Dilansir dari berbagai sumber pada Jumat (14/3/2025), Okezone telah merangkum hukum imam sholat tarawih live TikTok, sebagai berikut.

Hukum Imam Sholat Tarawih Live TikTok

Secara fiqih, sholat yang dilakukan sambil live streaming di TikTok tetap sah selama syarat dan rukunnya terpenuhi serta tidak ada hal-hal yang membatalkannya. Namun, dari sisi etika, melakukan live streaming saat sholat berpotensi mengganggu kekhusyukan ibadah.

Padahal, khusyuk merupakan salah satu aspek paling penting dalam sholat, yang dapat mempengaruhi kualitas dan nilai ibadah seseorang di hadapan Allah. Sesuai dengan firman-Nya dalam surat Thaha:

   وَأَقِمِ الصَّلَاةَ لِذِكْرِي    

Artinya:

 “Tunaikanlah sholat untuk mengingatKu.” (QS Thaha: 14). 

Meskipun mayoritas ulama tidak menganggap khusyuk sebagai syarat sahnya sholat, namun khusyuk tetap menjadi aspek etika yang paling penting ketika seorang hamba menghadap Tuhannya. Tidak sepatutnya seseorang melakukan hal-hal yang dapat mengurangi atau merusak kekhusyukan dalam ibadah.

Sebaliknya, ia harus berusaha semaksimal mungkin untuk fokus dan menjalankan sholat dengan penuh kekhusyukan. Imam Nawawi menjelaskan bahwa segala hal yang dapat menyibukkan hati dan menghilangkan kekhusyukan dalam shalat hukumnya makruh. Beliau mengatakan: 

  وَفِي رِوَايَةٍ لَا صَلَاةَ بِحَضْرَةِ طَعَامٍ وَلَا وَهُوَ يُدَافِعُهُ الْاَخْبَثَانِ فِي هَذِهِ الْأَحَادِيثِ كَرَاهَةُ الصَّلَاةِ بِحَضْرَةِ الطَّعَامِ الَّذِي يُرِيدُ أَكْلُهُ لِمَا فِيهِ مِنَ اشْتِغَالِ الْقَلْبِ بِهِ وِذِهَابِ كَمَالِ الْخُشُوعِ وَكَرَاهَتِهَا مَعَ مُدَافَعَةِ الْأَخْبَثَيْنِ وَهُمَا الْبَوْلِ وَالْغَائِطِ وَيُلْحَقُ بِهَذَا مَا كَانَ فِي مَعْنَاهُ مِمَّا يُشْغِلُ الْقَلْبَ وَيُذْهِبُ كَمَالَ الْخُشُوعِ  

 

Artinya:

“Dalam sebuah riwayat disebutkan: “Tidak ada shalat di hadapan makanan (yang sudah siap) dan tidak pula dalam keadaan menahan dua hal yang kotor (buang air kecil dan besar).
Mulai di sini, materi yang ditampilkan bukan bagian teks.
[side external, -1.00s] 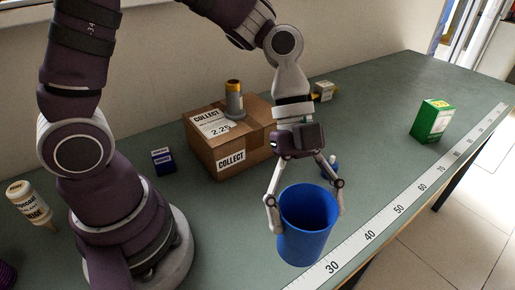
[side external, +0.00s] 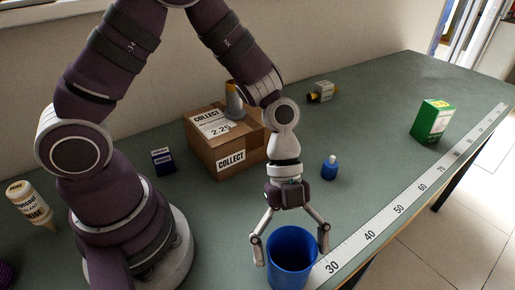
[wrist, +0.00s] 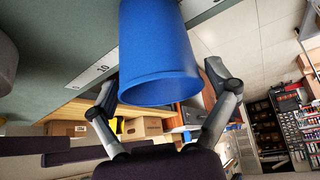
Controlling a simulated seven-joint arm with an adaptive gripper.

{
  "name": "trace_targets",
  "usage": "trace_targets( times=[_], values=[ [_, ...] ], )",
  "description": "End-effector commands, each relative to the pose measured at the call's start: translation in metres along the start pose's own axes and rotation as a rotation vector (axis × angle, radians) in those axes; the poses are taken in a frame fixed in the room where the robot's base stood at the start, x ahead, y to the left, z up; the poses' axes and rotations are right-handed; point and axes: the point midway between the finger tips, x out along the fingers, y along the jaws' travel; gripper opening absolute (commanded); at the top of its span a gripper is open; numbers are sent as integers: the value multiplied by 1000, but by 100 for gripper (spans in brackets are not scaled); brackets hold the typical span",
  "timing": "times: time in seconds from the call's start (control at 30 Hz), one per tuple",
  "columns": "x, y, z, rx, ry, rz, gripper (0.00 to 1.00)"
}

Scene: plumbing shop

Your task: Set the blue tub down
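The blue tub (side external: 291,262) is upright at the bottom of the side view, its open rim facing up. It also fills the upper middle of the wrist view (wrist: 160,52). My gripper (side external: 291,248) points down with one finger on each side of the tub and is shut on it from outside. In the wrist view the fingers (wrist: 162,80) flank the tub near its rim. The tub's base is cut off by the side view's lower edge, so I cannot tell whether it touches the bench.
The green bench (side external: 385,160) has a ruler strip (side external: 400,208) along its front edge, close by the tub. A small blue bottle (side external: 330,168), a cardboard box (side external: 222,152) and a green box (side external: 432,121) stand farther back. The bench between bottle and green box is clear.

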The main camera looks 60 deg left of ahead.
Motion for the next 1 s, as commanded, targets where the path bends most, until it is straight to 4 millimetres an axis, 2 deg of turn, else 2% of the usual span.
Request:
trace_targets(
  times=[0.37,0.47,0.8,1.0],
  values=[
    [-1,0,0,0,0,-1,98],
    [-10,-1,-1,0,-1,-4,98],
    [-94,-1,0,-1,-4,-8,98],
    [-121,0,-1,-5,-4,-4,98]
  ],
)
Hadits-hadits ini menunjukkan makruhnya shalat ketika ada makanan yang ingin dimakan, karena hal itu dapat menyibukkan hati dan mengurangi kekhusyukan.

Demikian pula, sholat dalam keadaan menahan buang air kecil atau besar juga dimakruhkan. Semua hal yang serupa, yang dapat mengganggu hati dan menghilangkan kesempurnaan khusyuk dalam sholat, juga termasuk dalam hukum ini.” (Syarafuddin an-Nawawi, Syarah Nawawi ala Shahih Muslim, [Bairut, Dar Ihya` at-Turats al-‘Arabi: 1393], jilid V, halaman 46).   
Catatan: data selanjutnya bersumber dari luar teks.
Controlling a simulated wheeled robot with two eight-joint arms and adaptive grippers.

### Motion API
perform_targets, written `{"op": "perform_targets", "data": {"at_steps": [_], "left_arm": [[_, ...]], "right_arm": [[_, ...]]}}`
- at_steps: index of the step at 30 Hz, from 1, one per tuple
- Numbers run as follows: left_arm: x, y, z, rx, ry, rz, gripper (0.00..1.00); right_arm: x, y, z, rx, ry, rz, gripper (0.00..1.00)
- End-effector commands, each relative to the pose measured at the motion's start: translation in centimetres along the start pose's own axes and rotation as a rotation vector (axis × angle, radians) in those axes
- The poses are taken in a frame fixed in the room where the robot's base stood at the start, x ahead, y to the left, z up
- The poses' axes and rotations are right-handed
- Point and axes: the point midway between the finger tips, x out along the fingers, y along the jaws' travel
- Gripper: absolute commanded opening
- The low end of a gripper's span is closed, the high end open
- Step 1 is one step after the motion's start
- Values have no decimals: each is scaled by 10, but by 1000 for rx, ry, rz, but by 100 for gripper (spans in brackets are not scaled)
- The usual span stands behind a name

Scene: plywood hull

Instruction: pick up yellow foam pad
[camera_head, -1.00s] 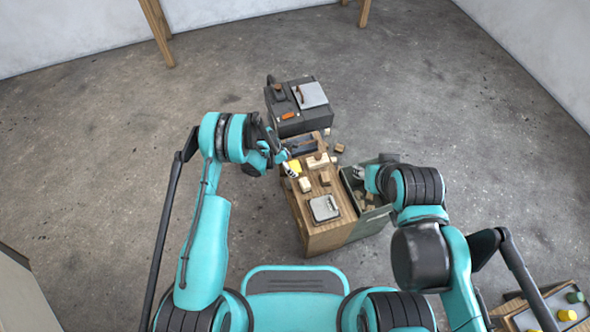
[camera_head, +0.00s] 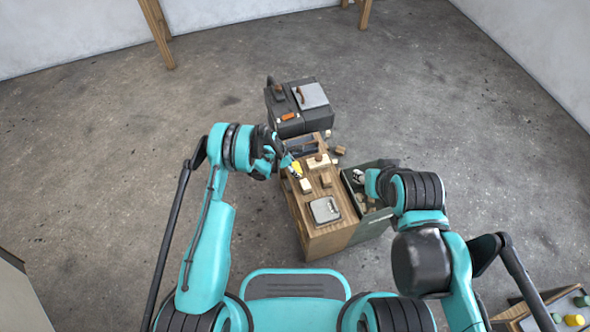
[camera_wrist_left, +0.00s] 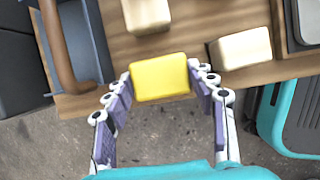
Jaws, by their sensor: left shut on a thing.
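The yellow foam pad (camera_wrist_left: 160,78) is a small yellow block between the fingers of my left gripper (camera_wrist_left: 163,88) in the left wrist view, with a finger touching each side. In the head view the pad (camera_head: 296,167) is a small yellow patch at my left gripper (camera_head: 292,171), over the left edge of the wooden bench top (camera_head: 320,189). My left gripper is shut on it. I cannot tell whether the pad still touches the wood. My right gripper (camera_head: 359,175) is over the dark open bin; its fingers are too small to judge.
Pale wood blocks (camera_wrist_left: 243,48) lie on the top close to the pad. A grey metal plate (camera_head: 325,210) lies nearer me. A blue-grey tray with a brown handle (camera_wrist_left: 78,45) is at the far end. The dark bin (camera_head: 352,190) is at right. A black case (camera_head: 300,122) stands behind.

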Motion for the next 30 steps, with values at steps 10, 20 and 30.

Selain itu, sholat sambil live streaming dan disaksikan oleh banyak orang berpotensi menimbulkan rasa riya’ atau pamer dalam ibadah. Padahal, riya’ merupakan penyakit hati yang dapat merusak pahala suatu ibadah. Seorang Muslim seharusnya beribadah dengan penuh keikhlasan, hanya mengharap ridha Allah, tanpa ada niat ingin dipuji atau diperhatikan oleh orang lain. 

Imam Al-Ghazali dalam kitab Ihya’ Ulummiddin menegaskan: 

  فأما إذا قصد الأجر والحمد جميعا في صدقته أو صلاته فهو الشرك الذي يناقض الإخلاص  وقد ذكرنا حكمه في كتاب الإخلاص ويدل على ما نقلناه من الآثار قول سعيد بن المسيب وعبادة بن الصامت إنه لا أجر له فيه أصلا  

Artinya:
“Jika seseorang bersedekah atau shalat dengan niat mengharap pahala dari Allah sekaligus menginginkan pujian dari manusia, maka perbuatannya termasuk syirik yang bertentangan dengan keikhlasan.

Hukum mengenai hal ini telah kami jelaskan dalam kitab Ikhlas. Dalil yang mendukung pendapat ini adalah perkataan Sa'id bin al-Musayyib dan Ubadah bin ash-Shamit, yang menyatakan bahwa orang tersebut tidak mendapatkan pahala sama sekali.” (Ihya’ Ulumiddin, [Beirut, Darul Ma’rifah: t.t.] jilid III, halaman 301).